Chipman is a favorite for journalists to talk to because his ATF background makes him appear to be something other than a gun-grabber. He’s not, though. He’s a gun control activist with a law-enforcement background and nothing more.

Even Chipman admits that you’re never going to get all these guns off the streets. He’s realistic enough to know that no matter what you try, some of us will be holding onto our rifles, thank you very much.

O’Rourke believes that most people would follow the law and turn their weapons in under his proposal for a mandatory buyback program and assault weapons ban. He also wants to outlaw high-capacity magazines and expand background checks.

O’Rourke would do well to believe in unicorns and the Easter Bunny.

Most AR-15 owners wouldn’t do any such thing. Some might sell one back as a way of trying to make the government think they’d complied, but they would boast five more at home. Those guns aren’t going anywhere.

Democratic candidates pushing gun buybacks have also pointed to similar moves in Australia and New Zealand. However, the number of AR-style long guns in those countries pales in comparison to the United States, and neither has gun rights enshrined in their constitutions.

Chipman believes an assault weapon ban should be handled similar to the machine gun rules, requiring they be registered and heavily regulated but not confiscated.

“I think it would be far more likely that we would find more of the weapons under comprehensive regulation by the government than sort of a forced buyback ban scenario,” he said.

To be fair to Chipman, that would be far more practical, but it’s still not going to happen.

The difference is that so-called “assault weapons” are defined based on cosmetic features, rather than any inherent mechanisms within the gun. Machineguns are defined in a clear manner.
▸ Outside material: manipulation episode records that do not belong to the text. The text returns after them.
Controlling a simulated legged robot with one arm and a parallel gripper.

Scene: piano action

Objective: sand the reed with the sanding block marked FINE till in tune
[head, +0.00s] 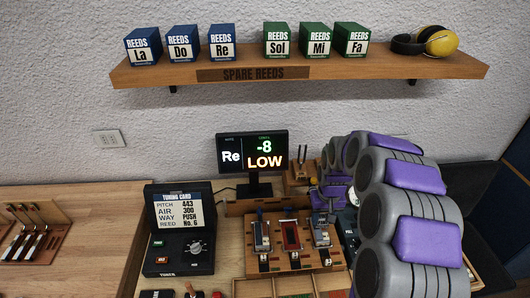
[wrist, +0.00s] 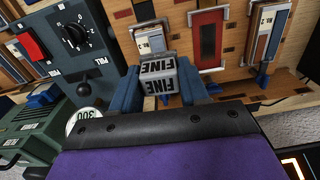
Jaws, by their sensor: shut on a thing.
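My gripper (wrist: 160,88) has its blue fingers shut on the sanding block (wrist: 158,68), whose faces read FINE. In the wrist view the block is just in front of a reed plate (wrist: 151,41) on the wooden board; I cannot tell whether they touch. The board (head: 291,264) in the head view carries several plates, the middle one red (head: 291,235). The display (head: 252,153) reads Re, -8, LOW. The tuning card (head: 180,214) reads pitch 443, air 300, way PUSH, reed No. 6.
A tuner box with a dial (head: 194,246) stands left of the board. Several tools stand in a rack (head: 30,235) on the left bench. A shelf (head: 300,78) above holds blue and green reed boxes and yellow ear muffs (head: 440,41). My arm covers the right side.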

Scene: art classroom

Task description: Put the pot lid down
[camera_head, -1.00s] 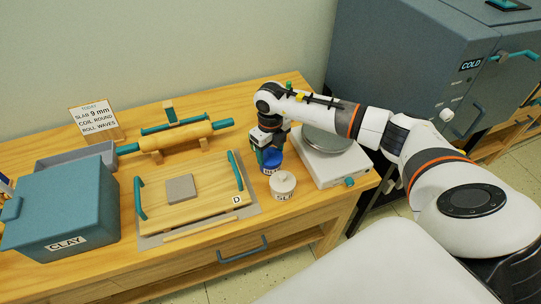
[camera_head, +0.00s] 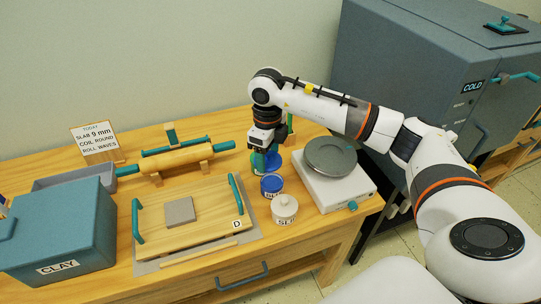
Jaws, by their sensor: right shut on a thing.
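My right gripper (camera_head: 262,153) points down over the back of the table. It is shut on the pot lid (camera_head: 274,161), a small blue round piece partly hidden by the fingers. The lid shows just behind the blue-labelled pot (camera_head: 271,187). The pot stands upright with its blue inside showing. Whether the lid touches the table is hard to tell. My left gripper is out of view.
A white lidded pot (camera_head: 284,208) stands in front of the blue pot. A scale with a grey round plate (camera_head: 331,154) is close on the right. The slab board (camera_head: 205,222) lies to the left, with a rolling pin (camera_head: 177,158) behind.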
If you can pull the trigger once and the weapon will fire more than once, it’s a machinegun. That makes it easy to determine which guns qualify and which don’t. It’s a mechanical difference in the weapon.
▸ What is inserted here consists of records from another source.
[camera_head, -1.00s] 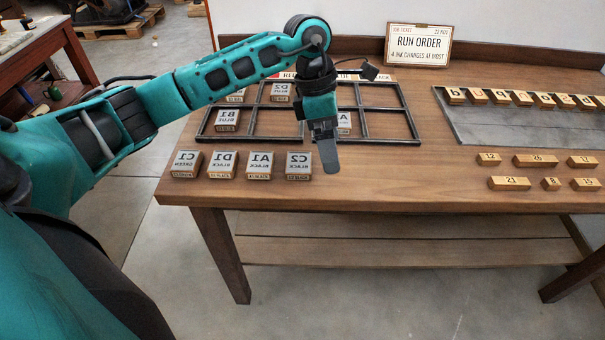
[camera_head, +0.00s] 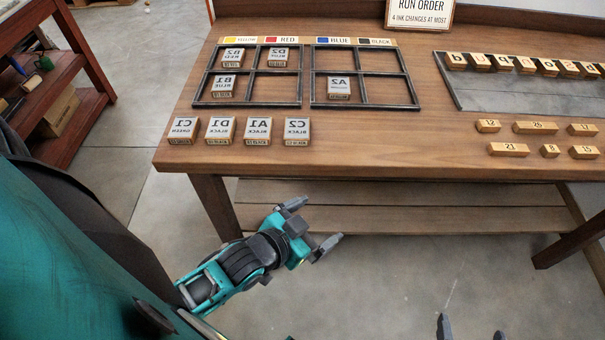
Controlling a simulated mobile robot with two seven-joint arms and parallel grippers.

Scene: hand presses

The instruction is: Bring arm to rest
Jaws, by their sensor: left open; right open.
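My left gripper (camera_head: 320,222) is open and empty. It hangs in front of the wooden table (camera_head: 420,132), lower than the tabletop in the picture and apart from the blocks. My right gripper (camera_head: 471,329) shows only its fingertips at the bottom edge; they are apart with nothing between them. On the table's left part, a black-framed rack (camera_head: 307,104) holds blocks B2 (camera_head: 232,58), D2 (camera_head: 278,57), B1 (camera_head: 223,87) and A2 (camera_head: 339,88). Blocks C1 (camera_head: 183,130), D1 (camera_head: 220,130), A1 (camera_head: 257,131) and C2 (camera_head: 297,132) stand in a row in front of it.
A metal tray (camera_head: 500,92) with a row of letter blocks lies at the right. Several numbered wooden blocks (camera_head: 535,128) lie before it. A RUN ORDER card (camera_head: 420,10) stands at the back. A lower shelf (camera_head: 400,208) spans under the tabletop. Floor in front is clear.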

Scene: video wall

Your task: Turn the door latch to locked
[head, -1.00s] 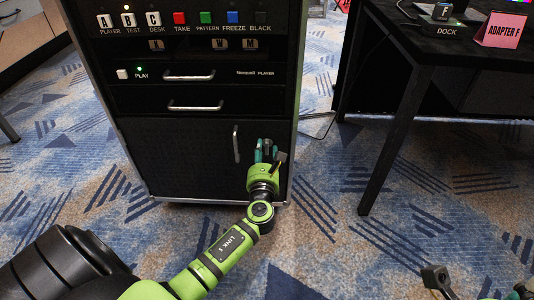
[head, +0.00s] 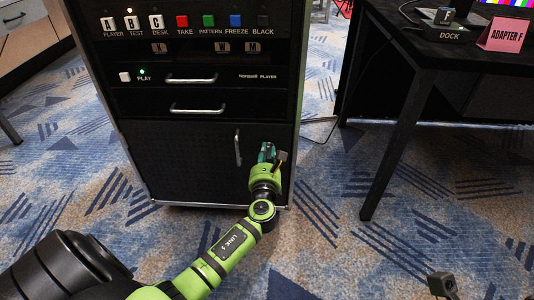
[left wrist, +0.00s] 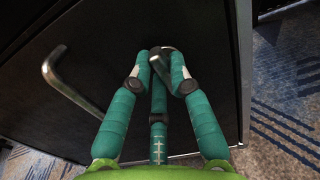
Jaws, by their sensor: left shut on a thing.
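The black cabinet door (head: 175,165) is closed below the drawers, with a vertical metal handle (head: 237,147) near its right side. My left gripper (head: 267,153) is at the door's right edge, right of the handle. In the left wrist view the teal fingers (left wrist: 160,65) are closed around the door latch (left wrist: 162,51), a small dark round piece with a grey lever. The fingertips hide part of it, and its exact angle is hard to tell. The gripper hides the latch in the head view. My right gripper's fingers are not visible.
Drawers with handles (head: 198,110) and a row of buttons (head: 181,21) are above the door. A black table (head: 400,95) with a dock (head: 446,33) and a pink card (head: 503,35) stands at right. Patterned carpet is clear between them.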

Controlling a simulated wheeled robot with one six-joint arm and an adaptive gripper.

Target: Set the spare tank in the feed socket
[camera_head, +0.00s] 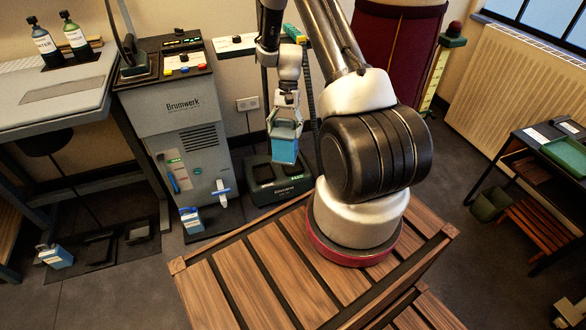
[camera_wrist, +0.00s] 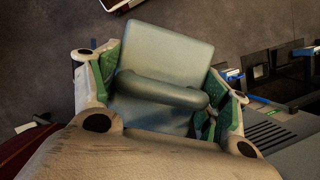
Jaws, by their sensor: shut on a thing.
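My gripper (camera_head: 286,108) is shut on the handle of a blue tank with a pale top (camera_head: 284,149). The tank hangs upright in the air, in front of a low black dock (camera_head: 264,195) with dark recesses and green labels. In the wrist view the tank (camera_wrist: 168,50) fills the space between my green-padded fingers (camera_wrist: 165,98). Another blue tank (camera_head: 192,221) stands at the foot of the grey Brumwerk machine (camera_head: 182,108). A third blue tank (camera_head: 56,257) is on the floor mat at the left. I cannot tell which opening is the feed socket.
A slatted wooden crate top (camera_head: 250,285) lies below my arm. A grey desk (camera_head: 60,88) with two bottles is at the left. A dark table (camera_head: 545,165) stands at the right. Floor at centre right is clear.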

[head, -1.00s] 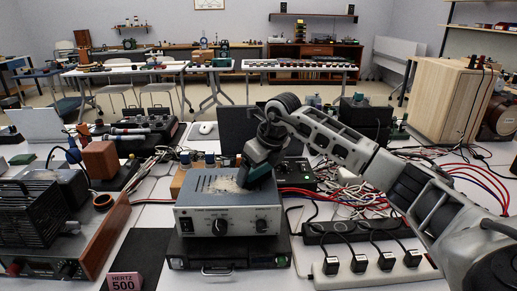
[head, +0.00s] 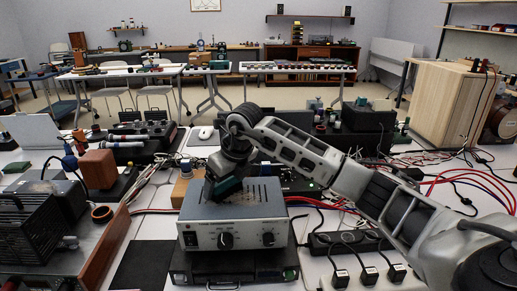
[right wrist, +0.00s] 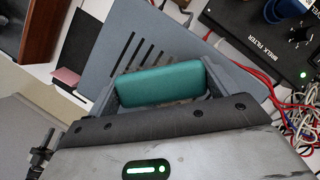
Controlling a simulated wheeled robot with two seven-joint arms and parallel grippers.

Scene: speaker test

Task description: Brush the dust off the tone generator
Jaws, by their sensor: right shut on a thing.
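The tone generator (head: 262,212) is a grey box with knobs on its front and slots in its top, at the lower middle of the head view. Its slotted top (right wrist: 125,50) also shows in the right wrist view. My right gripper (head: 222,190) is over the left part of the top. It is shut on a teal block-shaped brush (right wrist: 160,86), which reaches down to the top; whether it touches cannot be told. A little pale dust shows by the brush; the rest of the visible top looks mostly clear. My left gripper is out of view.
The generator stands on a black case (head: 230,267). A power strip with plugs (head: 369,274) lies to the right, among red and black cables. A wooden block (head: 181,190) stands behind left. A wood-sided device (head: 100,250) is at the left.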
The guns we’re talking about here are functionally no different than other rifles that wouldn’t be impacted by such a law.

So no, it’s not going to happen.

In the end, while the AP doesn’t expressly say so, it seems they’ve realized that Beto’s plan isn’t going to happen.
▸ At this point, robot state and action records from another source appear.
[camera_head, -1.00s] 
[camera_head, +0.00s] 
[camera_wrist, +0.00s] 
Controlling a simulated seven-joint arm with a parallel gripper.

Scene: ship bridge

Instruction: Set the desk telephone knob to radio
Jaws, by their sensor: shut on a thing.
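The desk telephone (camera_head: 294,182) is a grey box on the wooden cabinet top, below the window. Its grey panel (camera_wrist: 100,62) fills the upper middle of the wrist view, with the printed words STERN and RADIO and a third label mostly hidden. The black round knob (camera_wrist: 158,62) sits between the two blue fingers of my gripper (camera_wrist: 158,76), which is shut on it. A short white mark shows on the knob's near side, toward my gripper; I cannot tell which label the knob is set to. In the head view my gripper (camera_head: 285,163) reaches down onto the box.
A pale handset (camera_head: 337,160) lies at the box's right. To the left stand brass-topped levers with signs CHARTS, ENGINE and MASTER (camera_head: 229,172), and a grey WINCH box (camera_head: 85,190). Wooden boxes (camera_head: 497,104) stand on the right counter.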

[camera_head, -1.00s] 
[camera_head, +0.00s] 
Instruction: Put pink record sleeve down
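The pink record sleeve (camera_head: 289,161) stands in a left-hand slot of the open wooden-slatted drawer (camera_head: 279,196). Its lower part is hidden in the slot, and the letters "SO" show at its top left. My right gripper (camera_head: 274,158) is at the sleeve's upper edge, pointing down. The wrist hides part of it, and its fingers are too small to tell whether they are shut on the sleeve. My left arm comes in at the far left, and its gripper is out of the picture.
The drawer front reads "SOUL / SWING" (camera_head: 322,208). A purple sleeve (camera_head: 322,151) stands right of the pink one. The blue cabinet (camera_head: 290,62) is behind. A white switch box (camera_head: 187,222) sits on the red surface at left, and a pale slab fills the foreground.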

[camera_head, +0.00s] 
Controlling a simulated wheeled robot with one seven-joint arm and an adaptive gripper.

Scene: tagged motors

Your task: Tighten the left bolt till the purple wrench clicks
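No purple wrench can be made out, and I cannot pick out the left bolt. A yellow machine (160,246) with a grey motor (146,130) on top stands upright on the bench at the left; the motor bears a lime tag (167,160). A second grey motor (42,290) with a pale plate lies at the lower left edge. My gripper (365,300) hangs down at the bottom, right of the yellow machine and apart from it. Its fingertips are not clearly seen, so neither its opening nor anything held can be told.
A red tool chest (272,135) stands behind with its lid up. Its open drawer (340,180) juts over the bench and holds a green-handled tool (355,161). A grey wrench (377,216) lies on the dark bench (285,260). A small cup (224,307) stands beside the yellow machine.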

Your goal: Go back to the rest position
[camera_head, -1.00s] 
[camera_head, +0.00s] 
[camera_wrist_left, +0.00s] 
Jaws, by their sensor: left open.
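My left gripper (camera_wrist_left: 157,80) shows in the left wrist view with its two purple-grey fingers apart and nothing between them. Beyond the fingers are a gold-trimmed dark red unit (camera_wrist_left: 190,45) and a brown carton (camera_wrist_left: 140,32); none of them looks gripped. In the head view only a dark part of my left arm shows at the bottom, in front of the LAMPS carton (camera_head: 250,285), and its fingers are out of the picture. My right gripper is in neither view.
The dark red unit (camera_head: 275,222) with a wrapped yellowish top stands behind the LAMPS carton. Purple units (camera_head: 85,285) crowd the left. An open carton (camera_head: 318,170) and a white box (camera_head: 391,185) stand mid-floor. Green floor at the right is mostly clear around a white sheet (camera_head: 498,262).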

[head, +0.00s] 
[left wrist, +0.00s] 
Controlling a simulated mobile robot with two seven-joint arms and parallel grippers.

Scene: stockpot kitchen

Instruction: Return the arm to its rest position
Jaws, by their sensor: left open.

Of the estimated 16 million AR-style guns that are in circulation, about half of them are owned by current or former members of the military or law enforcement, according to the National Shooting Sports Foundation.

Then, there are the logistics of actually getting millions of firearms handed over. Some law enforcement experts question whether a mass confiscation of firearms could be done effectively or safely.

Even some self-identified liberals who own firearms question the legality of gun confiscation and even the practicality.

“Constitutional rights aren’t based on what you like. What’s the slippery slope of this?” said Lara C. Smith, the national spokeswoman for the Liberal Gun Club, a nonprofit group of liberal gun owners. “If they’re going to take away these rights, what other rights are they going to take away?”

Precisely.

The truth of the matter is that gun confiscation of any kind is the predetermined “line in the sand” for many gun owners. Once that begins, all bets are off and many are ready to go to war. That alone should give everyone pause before they start this kind of nonsense.